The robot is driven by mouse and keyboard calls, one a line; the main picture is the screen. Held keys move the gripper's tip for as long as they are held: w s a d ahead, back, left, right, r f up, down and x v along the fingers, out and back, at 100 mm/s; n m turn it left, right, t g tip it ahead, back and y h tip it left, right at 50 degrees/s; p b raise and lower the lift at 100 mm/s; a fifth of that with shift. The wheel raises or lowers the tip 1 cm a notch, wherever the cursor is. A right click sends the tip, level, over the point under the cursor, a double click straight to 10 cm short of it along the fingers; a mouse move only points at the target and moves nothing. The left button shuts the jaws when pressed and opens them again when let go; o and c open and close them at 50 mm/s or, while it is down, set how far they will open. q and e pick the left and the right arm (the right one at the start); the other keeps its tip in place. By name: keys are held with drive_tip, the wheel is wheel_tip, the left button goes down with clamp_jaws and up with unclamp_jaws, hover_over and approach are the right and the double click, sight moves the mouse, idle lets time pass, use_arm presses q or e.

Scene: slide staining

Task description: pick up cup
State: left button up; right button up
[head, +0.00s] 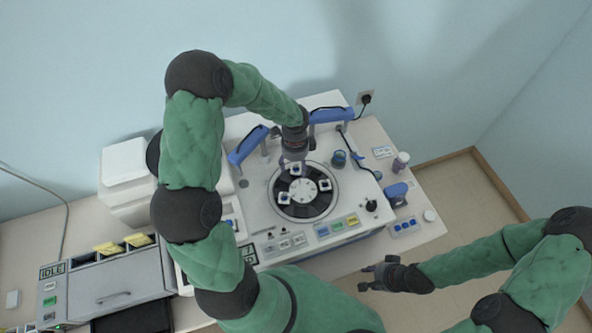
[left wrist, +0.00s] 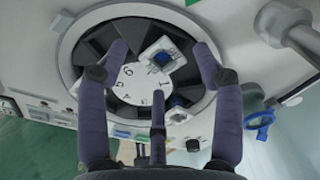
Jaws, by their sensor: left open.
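A round dark carousel (head: 303,212) is set in the white machine, with a white numbered disc (left wrist: 133,86) at its centre. Small white square cups with dark blue middles sit in it: one at the back (head: 296,169), one at the right (head: 324,185), one at the front left (head: 284,198). My left gripper (head: 289,163) is over the back of the carousel, close to the back cup. In the left wrist view its purple fingers (left wrist: 160,54) are spread, with a cup (left wrist: 163,58) between them. Contact is unclear. My right gripper (head: 370,276) is empty, with fingers apart, off the bench's front edge.
A grey drawer unit (head: 100,286) is at the left.

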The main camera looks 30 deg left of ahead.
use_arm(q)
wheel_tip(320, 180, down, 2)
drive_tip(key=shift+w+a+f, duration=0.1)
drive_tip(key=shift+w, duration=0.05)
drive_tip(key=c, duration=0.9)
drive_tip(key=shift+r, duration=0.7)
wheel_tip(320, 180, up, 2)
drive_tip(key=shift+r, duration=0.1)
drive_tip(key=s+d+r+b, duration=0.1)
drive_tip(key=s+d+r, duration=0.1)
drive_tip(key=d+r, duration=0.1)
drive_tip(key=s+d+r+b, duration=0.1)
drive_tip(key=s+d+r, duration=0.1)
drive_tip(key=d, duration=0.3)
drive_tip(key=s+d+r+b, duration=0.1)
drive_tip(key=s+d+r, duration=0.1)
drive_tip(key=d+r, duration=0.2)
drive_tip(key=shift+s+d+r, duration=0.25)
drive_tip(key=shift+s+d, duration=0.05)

- Stated goal -
Without including any pictures, reproduce the listing exactly.

- Right answer -
The robot is driven by mouse and keyboard calls, one a line; the main picture is the screen. Held keys move the gripper's tip for as long as they are held: w s a d ahead, back, left, right, r f up, down and x v along the fingers, out and back, at 100 mm/s; n m turn it left, right, t g tip it ahead, back and y h tip it left, right at 50 degrees/s; p b raise and lower the lift at 100 mm/s; a fifth of that with shift. The wheel raises or lowers the tip 1 cm a notch, wherever the cursor is. A right click sends the tip, level, over the point under the cursor, a double click straight to 10 cm short of it along the fingers; a mouse move only points at the target and moves nothing. The left button shuts the jaws when pressed and opens them again when let go; o and c open and close them at 50 mm/s or, while it is down, set how far they will open. q and e pick the left and the right arm (the right one at the start); the other keeps its tip in place. By name: keys are held with drive_tip, the wheel is wheel_tip, the left button goes down with clamp_jaws and up with unclamp_jaws, hover_over and approach are the right and the double click, sight moves the mouse, idle lets time pass, use_arm presses q or e.

Scene: slide staining

Task description: pick up cup
State: left button up; right button up
[head, +0.00s] 
[left wrist, +0.00s] 
Jaws, by their sensor: left open.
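A round dark carousel (head: 303,212) is set in the white machine, with a white numbered disc (left wrist: 133,86) at its centre. Small white square cups with dark blue middles sit in it: one at the back (head: 296,169), one at the right (head: 324,185), one at the front left (head: 284,198). My left gripper (head: 289,163) is over the back of the carousel, close to the back cup. In the left wrist view its purple fingers (left wrist: 160,54) are spread, with a cup (left wrist: 163,58) between them. Contact is unclear. My right gripper (head: 370,276) is empty, with fingers apart, off the bench's front edge.
A grey drawer unit (head: 100,286) is at the left.

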The main camera looks 30 deg left of ahead.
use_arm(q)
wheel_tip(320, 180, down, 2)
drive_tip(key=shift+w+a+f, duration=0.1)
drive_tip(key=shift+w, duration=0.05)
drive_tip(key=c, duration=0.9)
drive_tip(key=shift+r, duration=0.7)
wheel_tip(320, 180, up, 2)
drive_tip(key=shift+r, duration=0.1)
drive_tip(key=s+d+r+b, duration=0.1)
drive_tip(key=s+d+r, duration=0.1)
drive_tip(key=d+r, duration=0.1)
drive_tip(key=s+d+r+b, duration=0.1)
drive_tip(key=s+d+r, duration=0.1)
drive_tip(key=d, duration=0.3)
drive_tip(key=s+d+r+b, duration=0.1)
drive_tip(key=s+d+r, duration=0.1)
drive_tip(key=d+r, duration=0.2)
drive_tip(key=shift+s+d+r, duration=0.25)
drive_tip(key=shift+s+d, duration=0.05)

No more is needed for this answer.